We're putting the spotlight on chenin blanc, explaining all you need to know about the diverse grape, and the varieties to try
In the wine world, particularly once you step outside Europe, there is a cabal of grape varieties so dominant that most other grapes are only ever described in relation to them. Among the dark-skinned varieties, pinot noir, merlot, cabernet sauvignon and syrah more or less form a spectrum from red-berried, pale ruby to plummy deep purple. Among light-skinned varieties, you have pungent, grassy sauvignon blanc; floral, tart Riesling and the friendly chameleon chardonnay.
However, to limit your drinking to that handful of varieties (plus a few immensely popular supplements like the insistently innocuous pinot grigio and whichever red grapes somebody has decided to turn into rosé) is to miss out on one of the greatest joys of wine drinking: discovering novel flavours and textures that will leave you marveling that they all came from a few bunches of grapes. The aim of this series is to introduce or re-introduce you to some of the other 1,000+ grape varieties being used to make wine worldwide and recommend a few diverse, exciting examples being made from them.
First up is chenin blanc.
Where:
Chenin’s traditional home is the two middle sections of the Loire Valley in northwestern France: Anjou-Saumur (including dry Savennières and sweet Coteaux du Layon, plus Anjou and Saumur themselves) and Touraine (home to typically off-dry Vouvray and dry Montlouis).
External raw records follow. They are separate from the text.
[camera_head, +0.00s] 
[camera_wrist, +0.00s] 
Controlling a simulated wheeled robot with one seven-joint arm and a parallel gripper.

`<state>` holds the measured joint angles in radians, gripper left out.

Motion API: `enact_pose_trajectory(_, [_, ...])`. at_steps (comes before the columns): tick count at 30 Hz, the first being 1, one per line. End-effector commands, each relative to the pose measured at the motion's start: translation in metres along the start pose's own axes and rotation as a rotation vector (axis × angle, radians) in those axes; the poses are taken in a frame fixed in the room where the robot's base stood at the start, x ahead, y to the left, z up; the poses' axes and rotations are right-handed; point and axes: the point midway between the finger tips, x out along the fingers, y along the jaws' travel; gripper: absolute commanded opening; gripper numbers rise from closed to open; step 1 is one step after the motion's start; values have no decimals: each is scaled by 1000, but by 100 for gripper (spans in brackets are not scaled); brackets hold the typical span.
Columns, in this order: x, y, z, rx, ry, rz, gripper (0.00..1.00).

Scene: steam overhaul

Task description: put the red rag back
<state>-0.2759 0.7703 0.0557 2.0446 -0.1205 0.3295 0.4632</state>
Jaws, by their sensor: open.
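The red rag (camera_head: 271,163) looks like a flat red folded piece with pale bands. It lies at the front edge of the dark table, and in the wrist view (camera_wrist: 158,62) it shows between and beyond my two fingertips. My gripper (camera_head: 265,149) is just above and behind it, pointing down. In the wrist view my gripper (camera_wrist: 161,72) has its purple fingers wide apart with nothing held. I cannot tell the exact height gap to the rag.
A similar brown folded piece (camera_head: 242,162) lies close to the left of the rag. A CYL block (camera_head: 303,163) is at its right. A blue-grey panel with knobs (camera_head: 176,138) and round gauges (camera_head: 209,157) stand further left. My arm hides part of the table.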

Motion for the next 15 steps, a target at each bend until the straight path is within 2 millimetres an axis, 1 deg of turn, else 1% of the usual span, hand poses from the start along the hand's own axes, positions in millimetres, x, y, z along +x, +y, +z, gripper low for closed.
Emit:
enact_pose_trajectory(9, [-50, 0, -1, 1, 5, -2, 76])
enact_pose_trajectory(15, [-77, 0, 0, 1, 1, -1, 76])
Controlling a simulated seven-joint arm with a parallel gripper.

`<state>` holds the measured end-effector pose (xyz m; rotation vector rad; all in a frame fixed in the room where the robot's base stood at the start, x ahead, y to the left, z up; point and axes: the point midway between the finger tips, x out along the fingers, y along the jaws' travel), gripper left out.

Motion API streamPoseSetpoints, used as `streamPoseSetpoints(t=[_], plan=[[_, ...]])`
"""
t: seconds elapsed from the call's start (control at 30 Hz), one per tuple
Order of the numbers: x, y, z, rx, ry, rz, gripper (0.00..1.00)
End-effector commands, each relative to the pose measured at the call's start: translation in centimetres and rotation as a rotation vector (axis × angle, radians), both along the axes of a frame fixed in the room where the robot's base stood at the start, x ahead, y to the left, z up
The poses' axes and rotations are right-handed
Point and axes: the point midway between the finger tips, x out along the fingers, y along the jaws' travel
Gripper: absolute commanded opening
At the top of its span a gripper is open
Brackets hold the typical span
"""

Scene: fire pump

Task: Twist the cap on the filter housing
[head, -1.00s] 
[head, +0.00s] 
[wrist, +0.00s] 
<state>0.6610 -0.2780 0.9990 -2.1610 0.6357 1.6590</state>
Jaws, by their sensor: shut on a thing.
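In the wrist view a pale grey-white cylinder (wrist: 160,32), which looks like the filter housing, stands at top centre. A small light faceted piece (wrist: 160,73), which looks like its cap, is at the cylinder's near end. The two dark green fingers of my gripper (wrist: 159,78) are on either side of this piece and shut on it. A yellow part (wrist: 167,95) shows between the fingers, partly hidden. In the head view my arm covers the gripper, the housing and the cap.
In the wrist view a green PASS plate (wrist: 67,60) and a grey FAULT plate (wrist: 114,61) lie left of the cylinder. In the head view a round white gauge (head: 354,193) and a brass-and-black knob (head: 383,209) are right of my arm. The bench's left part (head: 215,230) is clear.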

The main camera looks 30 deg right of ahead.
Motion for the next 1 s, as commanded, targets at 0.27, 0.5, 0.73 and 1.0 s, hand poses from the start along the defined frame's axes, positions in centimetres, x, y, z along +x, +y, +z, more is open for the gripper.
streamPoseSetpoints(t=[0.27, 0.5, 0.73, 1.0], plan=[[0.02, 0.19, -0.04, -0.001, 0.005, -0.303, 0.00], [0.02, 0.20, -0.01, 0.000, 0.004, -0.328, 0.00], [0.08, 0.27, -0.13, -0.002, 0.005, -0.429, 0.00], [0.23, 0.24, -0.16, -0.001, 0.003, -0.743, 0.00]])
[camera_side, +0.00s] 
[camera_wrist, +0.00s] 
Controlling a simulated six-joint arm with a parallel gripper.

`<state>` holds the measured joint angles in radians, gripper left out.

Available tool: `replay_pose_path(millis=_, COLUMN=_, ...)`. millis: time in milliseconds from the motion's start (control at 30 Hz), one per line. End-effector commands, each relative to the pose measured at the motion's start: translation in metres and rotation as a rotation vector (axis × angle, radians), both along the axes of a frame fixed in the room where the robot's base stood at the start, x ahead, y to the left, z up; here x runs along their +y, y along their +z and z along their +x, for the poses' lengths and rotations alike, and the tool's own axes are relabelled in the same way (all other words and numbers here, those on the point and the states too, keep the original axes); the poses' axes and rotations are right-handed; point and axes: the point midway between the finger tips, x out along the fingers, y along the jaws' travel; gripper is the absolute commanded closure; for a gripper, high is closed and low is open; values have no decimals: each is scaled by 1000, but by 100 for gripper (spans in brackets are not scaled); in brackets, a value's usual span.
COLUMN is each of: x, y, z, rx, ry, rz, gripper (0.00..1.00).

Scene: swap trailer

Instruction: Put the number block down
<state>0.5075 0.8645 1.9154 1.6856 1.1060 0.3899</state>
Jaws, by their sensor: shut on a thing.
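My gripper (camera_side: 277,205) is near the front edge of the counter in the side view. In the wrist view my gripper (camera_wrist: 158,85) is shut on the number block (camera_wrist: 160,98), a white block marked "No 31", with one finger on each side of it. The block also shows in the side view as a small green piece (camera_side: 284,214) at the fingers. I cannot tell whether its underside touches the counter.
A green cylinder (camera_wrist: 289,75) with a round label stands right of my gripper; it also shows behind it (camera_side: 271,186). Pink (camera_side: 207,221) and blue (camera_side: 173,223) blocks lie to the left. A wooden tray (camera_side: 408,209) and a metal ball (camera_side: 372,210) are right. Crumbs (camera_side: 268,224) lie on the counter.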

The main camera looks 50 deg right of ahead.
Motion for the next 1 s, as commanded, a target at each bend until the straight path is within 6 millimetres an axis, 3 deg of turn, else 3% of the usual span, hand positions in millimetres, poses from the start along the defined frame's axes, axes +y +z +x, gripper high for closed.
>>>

However, its presence is even more marked in South Africa, where it was once known as steen and is the most planted variety, grown all over the country. The most exciting examples generally come from old bushvines in Stellenbosch and Swartland. California, New Zealand and Australia each have a little bit, much left over from each country’s early days of viticulture when chenin contributed to the sea of generic whites.
What:
Dry white, off-dry white, sweet white, sparkling
Why:
Imagine if chardonnay and riesling had a child but instead of being the average of its parents it inherited the extremities of each: riesling’s electric acid, floral brilliance, site-expressiveness and affinity for botrytis and residual sugar and chardonnay’s ability to play nicely (sometimes) with new oak and develop a waxy, textural palate even at moderate alcohol levels. On top of this, chenin has its own unique brand of ineffable seductiveness.